▸ **Work required**: Search the data below for the word "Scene" and copy each line that holds it.

▸ **Available records**:
====

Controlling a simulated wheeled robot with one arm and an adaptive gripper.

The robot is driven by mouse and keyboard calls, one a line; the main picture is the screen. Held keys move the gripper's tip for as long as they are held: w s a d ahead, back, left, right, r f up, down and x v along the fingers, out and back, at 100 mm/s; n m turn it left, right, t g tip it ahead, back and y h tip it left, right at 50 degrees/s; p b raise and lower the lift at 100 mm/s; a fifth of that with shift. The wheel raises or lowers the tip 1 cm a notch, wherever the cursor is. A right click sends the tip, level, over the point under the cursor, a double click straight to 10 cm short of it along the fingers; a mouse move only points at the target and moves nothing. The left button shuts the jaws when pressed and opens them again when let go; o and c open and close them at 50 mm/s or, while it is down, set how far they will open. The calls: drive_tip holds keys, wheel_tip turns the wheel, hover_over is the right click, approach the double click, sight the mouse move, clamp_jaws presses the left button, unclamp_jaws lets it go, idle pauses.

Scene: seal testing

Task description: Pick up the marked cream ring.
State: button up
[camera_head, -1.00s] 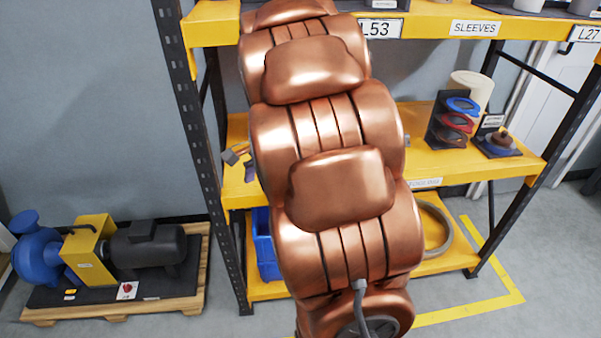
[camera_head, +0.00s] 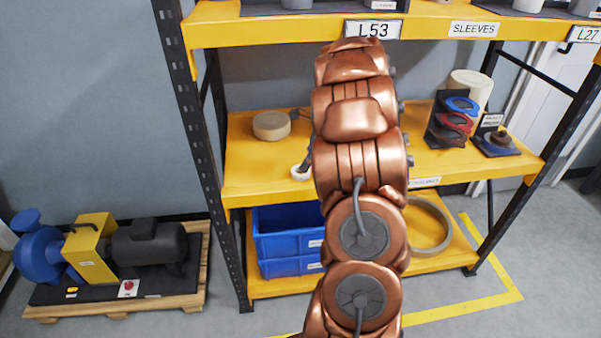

====

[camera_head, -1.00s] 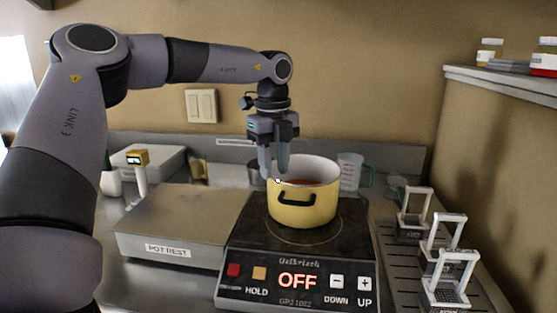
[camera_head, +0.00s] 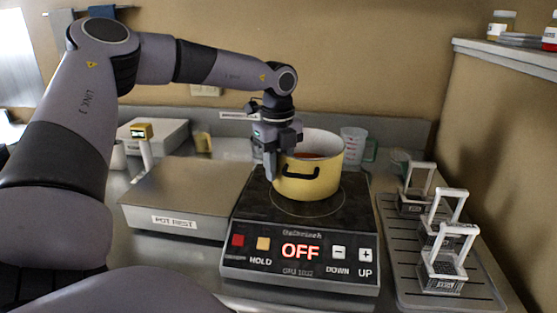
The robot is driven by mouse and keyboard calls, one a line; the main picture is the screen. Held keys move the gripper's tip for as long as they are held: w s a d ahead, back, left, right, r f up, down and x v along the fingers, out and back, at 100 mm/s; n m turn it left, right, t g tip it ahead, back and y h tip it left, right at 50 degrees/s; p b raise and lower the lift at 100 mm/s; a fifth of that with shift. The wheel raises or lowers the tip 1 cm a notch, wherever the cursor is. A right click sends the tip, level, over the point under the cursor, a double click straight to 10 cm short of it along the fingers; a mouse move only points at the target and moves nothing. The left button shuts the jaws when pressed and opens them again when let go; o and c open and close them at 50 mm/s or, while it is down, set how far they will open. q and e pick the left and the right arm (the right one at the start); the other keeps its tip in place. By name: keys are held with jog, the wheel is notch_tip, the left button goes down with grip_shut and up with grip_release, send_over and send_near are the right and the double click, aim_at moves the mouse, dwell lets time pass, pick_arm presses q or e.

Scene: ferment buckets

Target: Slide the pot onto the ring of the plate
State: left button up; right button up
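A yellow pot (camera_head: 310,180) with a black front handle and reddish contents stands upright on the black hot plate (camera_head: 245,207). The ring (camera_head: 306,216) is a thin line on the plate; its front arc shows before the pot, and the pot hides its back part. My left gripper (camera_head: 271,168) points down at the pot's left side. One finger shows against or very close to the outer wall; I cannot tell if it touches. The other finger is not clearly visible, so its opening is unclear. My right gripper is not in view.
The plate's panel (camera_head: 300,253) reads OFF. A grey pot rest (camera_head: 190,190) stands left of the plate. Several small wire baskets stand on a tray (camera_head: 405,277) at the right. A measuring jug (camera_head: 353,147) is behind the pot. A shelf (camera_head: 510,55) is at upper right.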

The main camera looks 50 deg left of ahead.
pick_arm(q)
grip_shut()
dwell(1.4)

====

▸ **Exercise output**:
Scene: seal testing
Scene: ferment buckets

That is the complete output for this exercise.